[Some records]
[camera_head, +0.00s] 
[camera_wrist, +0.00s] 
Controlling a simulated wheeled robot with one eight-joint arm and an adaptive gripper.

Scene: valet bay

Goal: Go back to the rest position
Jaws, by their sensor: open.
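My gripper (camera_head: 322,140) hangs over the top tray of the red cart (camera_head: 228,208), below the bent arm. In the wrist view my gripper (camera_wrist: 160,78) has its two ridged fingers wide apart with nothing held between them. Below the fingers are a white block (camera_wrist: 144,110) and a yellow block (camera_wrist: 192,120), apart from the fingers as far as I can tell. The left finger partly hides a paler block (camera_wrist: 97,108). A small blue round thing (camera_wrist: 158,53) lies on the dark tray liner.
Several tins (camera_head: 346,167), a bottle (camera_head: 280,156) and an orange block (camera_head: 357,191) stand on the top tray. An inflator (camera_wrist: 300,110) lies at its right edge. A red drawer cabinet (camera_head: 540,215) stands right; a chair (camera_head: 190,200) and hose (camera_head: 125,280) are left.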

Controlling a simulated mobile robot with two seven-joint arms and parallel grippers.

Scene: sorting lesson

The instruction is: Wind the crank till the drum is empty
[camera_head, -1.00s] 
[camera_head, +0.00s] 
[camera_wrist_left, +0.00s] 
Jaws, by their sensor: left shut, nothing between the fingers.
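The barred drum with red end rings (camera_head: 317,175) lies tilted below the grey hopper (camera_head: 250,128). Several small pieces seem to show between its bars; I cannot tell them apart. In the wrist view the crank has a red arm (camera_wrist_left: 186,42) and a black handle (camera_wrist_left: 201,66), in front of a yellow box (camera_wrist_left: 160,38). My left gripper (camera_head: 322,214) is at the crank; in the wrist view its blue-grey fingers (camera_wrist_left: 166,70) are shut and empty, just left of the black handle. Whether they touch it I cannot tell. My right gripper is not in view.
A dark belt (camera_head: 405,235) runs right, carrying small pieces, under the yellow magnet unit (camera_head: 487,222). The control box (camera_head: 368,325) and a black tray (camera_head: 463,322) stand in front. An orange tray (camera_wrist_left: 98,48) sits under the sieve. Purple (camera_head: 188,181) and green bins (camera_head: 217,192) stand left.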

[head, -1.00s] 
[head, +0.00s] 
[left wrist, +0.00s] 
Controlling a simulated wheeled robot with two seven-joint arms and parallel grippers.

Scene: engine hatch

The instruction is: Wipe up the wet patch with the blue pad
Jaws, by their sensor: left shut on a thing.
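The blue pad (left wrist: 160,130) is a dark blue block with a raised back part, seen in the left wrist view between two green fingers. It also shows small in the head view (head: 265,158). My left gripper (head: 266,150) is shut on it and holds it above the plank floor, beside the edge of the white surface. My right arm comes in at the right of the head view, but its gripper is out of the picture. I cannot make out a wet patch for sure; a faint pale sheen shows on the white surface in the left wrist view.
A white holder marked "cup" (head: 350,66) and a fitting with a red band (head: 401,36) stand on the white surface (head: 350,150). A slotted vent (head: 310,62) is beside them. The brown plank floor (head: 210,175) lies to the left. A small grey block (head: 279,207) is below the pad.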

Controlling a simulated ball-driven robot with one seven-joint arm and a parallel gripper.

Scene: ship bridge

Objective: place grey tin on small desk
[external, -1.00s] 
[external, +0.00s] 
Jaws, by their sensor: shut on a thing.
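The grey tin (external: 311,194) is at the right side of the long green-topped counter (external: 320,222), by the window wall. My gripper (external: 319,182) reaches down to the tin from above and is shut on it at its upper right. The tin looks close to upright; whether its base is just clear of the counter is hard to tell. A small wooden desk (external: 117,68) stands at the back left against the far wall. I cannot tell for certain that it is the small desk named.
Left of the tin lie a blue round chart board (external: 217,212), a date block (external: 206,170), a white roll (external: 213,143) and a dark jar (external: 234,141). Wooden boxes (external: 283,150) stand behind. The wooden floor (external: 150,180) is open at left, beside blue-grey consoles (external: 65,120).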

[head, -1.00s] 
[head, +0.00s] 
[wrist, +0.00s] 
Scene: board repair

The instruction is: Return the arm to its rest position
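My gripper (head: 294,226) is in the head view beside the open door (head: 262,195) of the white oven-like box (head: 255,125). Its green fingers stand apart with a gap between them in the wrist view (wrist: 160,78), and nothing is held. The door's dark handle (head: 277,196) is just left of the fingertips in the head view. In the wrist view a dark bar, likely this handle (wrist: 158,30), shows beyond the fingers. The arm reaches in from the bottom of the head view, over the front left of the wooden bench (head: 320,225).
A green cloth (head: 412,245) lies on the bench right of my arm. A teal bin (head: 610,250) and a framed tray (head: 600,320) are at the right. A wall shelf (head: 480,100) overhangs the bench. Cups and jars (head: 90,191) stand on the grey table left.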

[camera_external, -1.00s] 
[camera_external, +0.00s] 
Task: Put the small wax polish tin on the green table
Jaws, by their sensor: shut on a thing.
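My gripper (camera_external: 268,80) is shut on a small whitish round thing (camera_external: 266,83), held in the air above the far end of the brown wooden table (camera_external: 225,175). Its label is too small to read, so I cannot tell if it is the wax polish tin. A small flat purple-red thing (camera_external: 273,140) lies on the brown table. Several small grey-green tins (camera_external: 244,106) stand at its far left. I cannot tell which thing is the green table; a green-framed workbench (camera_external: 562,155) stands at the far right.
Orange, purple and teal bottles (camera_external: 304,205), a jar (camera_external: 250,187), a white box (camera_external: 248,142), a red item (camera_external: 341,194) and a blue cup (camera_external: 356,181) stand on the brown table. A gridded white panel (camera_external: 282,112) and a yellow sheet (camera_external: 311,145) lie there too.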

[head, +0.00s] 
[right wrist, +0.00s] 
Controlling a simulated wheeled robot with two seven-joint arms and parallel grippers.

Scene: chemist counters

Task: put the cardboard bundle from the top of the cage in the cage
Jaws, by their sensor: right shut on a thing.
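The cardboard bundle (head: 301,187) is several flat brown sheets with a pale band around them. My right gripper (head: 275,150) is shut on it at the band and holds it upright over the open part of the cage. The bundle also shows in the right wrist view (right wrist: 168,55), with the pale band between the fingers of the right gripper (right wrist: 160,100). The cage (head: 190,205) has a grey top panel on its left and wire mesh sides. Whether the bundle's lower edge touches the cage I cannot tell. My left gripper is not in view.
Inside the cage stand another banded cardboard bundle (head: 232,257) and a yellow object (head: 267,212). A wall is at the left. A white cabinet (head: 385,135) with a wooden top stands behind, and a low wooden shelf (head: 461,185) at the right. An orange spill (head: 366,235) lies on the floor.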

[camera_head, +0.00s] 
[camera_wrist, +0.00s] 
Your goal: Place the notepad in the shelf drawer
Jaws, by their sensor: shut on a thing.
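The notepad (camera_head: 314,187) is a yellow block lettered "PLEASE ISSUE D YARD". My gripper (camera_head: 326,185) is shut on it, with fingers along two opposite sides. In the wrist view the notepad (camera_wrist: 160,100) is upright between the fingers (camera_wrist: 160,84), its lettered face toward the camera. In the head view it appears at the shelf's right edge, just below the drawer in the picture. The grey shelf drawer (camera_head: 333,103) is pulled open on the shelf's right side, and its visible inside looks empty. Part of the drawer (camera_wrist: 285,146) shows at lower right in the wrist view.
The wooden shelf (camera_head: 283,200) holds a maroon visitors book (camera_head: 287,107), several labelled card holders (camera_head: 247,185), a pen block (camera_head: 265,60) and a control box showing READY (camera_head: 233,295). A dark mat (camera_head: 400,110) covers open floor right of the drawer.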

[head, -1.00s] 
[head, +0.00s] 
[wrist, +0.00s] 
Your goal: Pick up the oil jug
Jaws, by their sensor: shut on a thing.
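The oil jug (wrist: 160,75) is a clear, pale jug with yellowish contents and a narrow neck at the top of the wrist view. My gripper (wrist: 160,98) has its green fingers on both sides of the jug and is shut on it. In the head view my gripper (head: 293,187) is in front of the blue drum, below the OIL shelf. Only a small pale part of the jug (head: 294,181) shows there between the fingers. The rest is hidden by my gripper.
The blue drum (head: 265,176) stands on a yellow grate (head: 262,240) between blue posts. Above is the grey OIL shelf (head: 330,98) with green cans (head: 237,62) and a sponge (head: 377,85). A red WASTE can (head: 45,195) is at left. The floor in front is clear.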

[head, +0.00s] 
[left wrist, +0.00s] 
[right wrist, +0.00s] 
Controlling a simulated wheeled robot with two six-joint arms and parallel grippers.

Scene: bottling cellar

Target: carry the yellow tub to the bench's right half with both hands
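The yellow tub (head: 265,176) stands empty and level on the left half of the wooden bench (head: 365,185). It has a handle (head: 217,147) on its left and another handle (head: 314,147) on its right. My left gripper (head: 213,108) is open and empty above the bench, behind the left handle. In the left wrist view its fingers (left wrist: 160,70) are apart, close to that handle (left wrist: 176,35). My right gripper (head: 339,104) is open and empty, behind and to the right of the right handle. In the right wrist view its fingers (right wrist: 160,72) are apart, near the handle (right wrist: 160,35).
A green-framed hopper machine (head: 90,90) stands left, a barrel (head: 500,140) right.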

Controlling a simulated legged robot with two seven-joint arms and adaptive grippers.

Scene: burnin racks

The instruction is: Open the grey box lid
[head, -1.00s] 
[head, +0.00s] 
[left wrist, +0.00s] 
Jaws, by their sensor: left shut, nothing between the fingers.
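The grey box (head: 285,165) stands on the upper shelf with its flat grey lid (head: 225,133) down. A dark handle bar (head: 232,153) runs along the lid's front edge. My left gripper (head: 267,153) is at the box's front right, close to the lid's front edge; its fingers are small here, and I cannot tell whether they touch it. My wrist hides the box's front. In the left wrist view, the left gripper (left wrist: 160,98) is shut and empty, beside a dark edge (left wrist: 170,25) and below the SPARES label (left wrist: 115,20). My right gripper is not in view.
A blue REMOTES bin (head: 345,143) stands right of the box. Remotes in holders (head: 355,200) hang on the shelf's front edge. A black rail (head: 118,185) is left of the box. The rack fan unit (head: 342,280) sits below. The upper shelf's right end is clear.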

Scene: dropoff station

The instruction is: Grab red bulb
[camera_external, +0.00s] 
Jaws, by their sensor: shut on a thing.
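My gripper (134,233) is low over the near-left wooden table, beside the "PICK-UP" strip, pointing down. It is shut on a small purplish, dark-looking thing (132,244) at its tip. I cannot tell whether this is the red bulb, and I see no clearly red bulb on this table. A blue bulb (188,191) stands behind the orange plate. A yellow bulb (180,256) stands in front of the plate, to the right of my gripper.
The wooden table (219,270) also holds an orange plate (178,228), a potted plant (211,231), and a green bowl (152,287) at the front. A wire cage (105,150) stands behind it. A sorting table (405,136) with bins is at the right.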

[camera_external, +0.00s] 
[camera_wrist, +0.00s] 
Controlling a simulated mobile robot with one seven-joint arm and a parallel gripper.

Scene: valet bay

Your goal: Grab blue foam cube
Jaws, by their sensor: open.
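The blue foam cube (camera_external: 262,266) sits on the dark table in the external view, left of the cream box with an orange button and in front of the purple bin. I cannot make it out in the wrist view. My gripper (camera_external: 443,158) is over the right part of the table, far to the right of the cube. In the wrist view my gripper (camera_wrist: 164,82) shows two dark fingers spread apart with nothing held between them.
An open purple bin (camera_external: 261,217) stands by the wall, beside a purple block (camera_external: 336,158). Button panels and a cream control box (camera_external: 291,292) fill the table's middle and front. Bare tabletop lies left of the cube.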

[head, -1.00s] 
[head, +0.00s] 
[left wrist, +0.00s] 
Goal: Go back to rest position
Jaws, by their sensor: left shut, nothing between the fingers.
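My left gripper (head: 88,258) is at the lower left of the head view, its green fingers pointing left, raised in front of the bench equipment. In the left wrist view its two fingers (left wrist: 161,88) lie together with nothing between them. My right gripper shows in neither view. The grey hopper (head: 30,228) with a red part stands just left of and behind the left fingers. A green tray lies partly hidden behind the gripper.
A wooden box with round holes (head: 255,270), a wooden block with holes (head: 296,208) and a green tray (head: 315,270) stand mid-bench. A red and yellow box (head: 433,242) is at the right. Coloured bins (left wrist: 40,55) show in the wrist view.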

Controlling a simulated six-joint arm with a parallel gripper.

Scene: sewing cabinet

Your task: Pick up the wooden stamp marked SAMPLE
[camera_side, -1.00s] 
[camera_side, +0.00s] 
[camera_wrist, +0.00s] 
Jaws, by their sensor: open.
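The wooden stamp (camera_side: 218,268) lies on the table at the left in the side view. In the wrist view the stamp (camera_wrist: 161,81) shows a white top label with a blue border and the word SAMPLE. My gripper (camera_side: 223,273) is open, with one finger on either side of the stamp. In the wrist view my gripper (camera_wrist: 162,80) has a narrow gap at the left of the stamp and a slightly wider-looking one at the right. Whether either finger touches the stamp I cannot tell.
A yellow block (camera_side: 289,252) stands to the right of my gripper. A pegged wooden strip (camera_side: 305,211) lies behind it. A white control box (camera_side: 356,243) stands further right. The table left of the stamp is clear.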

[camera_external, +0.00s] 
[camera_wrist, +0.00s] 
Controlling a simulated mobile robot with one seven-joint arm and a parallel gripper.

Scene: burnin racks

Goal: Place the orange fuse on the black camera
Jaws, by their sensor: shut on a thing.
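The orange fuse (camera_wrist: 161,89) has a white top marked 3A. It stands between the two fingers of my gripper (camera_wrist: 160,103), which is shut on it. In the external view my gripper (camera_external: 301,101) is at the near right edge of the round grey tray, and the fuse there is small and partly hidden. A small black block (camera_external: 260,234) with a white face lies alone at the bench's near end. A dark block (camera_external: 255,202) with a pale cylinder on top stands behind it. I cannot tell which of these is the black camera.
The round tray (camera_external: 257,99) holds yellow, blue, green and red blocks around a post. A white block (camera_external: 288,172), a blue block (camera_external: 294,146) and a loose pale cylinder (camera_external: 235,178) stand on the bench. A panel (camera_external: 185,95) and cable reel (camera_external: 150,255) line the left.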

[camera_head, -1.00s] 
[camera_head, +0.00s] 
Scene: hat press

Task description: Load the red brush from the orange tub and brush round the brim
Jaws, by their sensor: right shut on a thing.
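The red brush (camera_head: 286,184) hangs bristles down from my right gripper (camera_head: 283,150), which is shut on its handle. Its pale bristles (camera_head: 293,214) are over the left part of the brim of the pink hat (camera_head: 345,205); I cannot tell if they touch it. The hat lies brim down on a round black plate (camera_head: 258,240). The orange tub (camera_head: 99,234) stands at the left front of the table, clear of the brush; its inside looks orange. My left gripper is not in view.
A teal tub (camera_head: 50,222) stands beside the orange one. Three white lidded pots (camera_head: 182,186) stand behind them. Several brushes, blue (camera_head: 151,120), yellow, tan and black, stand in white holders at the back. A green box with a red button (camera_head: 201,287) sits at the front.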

_Your instructions_
Only a number is wanted: how many lines contain "Grab"?

_Solution for this task_
2